* **Instruction**
Scan the listing below and copy every line holding "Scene".

* **Extracted material**
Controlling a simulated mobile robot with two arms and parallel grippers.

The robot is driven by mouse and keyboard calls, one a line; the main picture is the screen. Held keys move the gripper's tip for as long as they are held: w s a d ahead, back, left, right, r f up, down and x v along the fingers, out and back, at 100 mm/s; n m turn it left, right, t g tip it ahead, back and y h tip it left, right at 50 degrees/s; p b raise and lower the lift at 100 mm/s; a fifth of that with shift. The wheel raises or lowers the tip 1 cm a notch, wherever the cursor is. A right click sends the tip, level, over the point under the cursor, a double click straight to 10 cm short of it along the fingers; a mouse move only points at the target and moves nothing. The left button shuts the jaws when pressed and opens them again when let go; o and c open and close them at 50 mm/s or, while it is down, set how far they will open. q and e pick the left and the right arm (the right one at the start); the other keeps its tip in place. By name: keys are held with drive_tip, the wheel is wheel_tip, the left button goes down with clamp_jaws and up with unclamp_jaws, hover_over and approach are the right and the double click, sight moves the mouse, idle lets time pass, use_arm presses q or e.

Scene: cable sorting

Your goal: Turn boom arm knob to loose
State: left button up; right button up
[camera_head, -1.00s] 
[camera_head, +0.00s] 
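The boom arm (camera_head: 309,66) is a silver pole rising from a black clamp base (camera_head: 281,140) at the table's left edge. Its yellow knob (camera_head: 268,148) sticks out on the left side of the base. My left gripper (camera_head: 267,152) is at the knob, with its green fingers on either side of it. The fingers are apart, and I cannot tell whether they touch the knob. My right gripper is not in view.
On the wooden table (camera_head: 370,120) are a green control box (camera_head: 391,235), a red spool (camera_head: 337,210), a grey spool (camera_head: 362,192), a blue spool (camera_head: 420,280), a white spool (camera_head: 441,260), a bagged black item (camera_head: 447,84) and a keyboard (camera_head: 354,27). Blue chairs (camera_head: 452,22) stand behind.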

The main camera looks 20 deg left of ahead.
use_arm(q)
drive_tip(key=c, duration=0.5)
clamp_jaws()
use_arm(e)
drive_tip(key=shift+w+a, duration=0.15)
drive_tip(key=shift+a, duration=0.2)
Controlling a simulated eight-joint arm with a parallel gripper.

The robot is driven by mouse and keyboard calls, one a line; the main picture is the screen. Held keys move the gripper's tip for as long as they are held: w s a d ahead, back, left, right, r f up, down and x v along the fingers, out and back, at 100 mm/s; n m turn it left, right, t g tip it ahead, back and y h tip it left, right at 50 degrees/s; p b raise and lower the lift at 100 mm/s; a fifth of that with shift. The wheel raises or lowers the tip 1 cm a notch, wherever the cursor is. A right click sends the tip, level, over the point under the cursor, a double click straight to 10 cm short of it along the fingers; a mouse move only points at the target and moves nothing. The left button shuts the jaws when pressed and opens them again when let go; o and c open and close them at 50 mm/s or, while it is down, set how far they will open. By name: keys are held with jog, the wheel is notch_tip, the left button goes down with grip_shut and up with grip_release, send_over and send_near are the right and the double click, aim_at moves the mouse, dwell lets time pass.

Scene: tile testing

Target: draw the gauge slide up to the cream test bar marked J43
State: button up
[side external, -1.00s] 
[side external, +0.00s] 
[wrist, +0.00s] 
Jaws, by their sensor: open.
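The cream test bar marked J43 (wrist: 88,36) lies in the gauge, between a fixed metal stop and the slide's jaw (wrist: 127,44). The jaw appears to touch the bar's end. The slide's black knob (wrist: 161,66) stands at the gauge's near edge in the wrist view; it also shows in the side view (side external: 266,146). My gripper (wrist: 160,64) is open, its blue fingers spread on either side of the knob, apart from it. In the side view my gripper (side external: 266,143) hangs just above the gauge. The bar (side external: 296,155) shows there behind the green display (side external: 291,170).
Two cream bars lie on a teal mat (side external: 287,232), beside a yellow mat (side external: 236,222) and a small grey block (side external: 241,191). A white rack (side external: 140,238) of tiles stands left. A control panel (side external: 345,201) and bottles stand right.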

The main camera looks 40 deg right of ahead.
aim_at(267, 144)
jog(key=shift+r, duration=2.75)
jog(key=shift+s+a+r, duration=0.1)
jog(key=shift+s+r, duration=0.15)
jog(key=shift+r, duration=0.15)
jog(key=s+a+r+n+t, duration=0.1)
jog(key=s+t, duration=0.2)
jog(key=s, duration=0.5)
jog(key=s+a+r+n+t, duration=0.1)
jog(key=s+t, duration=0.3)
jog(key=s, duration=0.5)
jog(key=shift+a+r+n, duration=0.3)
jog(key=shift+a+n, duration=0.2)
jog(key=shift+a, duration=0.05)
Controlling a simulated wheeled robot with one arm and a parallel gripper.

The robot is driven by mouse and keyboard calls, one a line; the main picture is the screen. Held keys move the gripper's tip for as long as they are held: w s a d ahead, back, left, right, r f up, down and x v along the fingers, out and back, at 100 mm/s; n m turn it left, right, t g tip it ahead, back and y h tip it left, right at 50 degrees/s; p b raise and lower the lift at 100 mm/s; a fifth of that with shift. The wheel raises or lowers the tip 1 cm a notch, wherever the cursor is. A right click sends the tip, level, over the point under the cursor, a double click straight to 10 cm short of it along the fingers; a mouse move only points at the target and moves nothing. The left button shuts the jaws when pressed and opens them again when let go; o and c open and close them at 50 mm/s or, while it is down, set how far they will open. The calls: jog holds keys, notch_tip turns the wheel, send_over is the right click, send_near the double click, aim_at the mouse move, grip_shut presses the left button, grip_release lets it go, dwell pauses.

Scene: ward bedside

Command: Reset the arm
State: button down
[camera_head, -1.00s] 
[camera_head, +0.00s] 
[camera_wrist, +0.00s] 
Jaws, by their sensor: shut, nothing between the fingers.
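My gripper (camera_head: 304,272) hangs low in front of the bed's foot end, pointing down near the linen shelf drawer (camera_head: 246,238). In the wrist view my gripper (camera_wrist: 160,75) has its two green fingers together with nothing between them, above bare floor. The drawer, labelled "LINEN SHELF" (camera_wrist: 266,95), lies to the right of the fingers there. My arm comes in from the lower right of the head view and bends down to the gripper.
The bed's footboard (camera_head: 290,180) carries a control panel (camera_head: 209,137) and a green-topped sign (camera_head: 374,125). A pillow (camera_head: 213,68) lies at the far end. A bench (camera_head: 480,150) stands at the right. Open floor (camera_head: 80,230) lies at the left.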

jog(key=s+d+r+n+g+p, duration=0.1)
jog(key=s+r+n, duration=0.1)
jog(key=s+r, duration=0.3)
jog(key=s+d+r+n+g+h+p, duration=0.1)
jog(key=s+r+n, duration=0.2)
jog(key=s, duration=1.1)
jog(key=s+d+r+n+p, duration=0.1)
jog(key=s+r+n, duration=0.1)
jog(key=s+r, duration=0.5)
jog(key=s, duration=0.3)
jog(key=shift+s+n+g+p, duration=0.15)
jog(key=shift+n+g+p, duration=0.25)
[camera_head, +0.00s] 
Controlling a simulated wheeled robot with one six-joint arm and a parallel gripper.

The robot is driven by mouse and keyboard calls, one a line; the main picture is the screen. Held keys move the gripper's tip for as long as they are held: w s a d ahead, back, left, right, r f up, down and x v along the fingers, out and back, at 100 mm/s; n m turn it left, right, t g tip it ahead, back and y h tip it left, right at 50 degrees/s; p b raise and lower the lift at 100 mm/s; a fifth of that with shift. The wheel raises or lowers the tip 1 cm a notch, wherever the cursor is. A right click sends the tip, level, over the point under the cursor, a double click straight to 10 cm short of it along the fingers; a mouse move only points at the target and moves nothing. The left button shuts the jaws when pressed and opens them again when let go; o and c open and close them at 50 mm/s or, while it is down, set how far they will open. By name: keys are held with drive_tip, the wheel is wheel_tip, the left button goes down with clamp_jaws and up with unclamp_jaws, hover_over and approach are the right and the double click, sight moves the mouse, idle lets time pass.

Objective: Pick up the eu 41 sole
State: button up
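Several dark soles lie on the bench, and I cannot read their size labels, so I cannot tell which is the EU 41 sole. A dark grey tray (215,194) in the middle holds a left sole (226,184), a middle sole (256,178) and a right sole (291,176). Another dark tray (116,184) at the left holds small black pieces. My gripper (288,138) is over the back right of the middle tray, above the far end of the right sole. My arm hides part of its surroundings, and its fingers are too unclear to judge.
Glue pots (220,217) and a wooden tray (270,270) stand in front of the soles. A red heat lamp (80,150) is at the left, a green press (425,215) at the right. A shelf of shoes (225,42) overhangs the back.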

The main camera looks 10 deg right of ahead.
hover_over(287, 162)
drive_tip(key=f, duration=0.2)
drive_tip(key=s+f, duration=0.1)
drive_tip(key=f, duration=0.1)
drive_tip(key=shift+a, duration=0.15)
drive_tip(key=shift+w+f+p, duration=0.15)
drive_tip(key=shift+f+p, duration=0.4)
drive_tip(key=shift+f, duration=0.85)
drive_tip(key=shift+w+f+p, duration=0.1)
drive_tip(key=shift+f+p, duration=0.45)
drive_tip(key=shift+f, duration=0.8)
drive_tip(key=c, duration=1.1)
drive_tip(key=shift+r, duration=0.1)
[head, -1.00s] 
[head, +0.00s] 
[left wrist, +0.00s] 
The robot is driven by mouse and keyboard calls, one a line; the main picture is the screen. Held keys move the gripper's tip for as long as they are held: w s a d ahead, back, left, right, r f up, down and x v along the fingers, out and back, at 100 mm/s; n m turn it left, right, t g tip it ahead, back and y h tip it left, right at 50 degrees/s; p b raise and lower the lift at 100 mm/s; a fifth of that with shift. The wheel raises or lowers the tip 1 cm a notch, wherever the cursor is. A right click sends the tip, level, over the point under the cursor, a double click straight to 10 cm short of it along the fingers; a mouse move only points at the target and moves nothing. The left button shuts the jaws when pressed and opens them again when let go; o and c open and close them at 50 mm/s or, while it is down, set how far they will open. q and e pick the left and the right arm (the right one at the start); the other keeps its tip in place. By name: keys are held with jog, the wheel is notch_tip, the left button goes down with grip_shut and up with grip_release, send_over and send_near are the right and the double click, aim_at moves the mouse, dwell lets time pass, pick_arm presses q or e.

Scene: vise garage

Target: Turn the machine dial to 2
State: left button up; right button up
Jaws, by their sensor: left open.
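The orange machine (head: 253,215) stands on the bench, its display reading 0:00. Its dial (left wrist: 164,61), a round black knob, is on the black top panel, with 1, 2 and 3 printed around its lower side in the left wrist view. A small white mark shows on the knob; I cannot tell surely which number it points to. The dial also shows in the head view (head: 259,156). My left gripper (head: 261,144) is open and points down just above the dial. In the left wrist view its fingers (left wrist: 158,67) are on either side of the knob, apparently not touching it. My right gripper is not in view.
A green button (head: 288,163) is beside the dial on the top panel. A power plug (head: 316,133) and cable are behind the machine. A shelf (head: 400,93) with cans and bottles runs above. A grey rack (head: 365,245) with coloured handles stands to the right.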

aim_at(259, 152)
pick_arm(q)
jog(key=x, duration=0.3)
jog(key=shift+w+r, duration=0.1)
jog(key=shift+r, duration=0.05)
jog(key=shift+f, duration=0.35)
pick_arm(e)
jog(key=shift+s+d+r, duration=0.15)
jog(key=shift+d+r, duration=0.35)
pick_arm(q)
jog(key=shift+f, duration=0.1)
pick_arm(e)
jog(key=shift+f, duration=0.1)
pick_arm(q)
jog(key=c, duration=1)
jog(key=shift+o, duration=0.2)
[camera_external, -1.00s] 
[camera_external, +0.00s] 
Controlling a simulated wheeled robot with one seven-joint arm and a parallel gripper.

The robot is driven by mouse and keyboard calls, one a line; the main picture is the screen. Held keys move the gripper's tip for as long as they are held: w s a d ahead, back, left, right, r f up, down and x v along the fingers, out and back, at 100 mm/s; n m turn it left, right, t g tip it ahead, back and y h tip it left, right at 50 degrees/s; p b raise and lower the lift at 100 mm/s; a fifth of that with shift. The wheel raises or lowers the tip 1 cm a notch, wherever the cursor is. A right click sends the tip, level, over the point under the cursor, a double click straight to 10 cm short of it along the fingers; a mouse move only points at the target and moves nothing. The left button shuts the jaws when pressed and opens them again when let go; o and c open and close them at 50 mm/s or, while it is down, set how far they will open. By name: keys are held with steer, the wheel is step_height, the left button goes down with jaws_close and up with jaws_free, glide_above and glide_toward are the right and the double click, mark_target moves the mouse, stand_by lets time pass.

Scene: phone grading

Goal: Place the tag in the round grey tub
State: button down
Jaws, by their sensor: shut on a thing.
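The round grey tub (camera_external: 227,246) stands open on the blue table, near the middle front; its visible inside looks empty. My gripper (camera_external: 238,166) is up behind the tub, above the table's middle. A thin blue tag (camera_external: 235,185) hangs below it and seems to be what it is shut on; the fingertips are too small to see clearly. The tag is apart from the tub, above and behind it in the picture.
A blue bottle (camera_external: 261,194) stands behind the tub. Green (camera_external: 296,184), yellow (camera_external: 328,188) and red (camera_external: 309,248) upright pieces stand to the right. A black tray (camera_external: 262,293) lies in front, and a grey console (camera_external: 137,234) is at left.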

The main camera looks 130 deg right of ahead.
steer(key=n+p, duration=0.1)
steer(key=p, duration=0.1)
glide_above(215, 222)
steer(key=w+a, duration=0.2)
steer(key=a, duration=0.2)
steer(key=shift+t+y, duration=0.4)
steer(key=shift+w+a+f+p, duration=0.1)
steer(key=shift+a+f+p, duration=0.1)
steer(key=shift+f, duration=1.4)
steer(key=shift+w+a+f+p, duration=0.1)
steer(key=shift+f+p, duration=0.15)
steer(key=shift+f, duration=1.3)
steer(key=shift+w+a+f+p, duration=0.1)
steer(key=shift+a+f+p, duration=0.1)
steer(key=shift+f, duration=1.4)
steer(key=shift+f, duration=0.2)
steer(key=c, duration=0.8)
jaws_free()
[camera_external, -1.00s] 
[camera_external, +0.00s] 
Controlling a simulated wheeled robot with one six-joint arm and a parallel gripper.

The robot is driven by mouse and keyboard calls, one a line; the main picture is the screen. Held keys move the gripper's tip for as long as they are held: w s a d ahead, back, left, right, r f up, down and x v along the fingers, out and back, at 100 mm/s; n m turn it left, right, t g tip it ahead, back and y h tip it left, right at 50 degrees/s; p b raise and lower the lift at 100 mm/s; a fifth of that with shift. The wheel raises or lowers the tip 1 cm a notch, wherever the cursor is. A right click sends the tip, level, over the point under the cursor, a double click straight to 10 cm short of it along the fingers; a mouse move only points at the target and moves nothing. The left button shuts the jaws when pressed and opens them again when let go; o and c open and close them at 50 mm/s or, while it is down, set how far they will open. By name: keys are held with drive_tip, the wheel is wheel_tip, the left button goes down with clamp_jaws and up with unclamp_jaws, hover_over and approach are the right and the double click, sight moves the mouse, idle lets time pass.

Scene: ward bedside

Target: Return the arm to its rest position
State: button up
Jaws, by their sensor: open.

* **Solution for this problem**
Scene: cable sorting
Scene: tile testing
Scene: ward bedside
Scene: vise garage
Scene: phone grading
Scene: ward bedside

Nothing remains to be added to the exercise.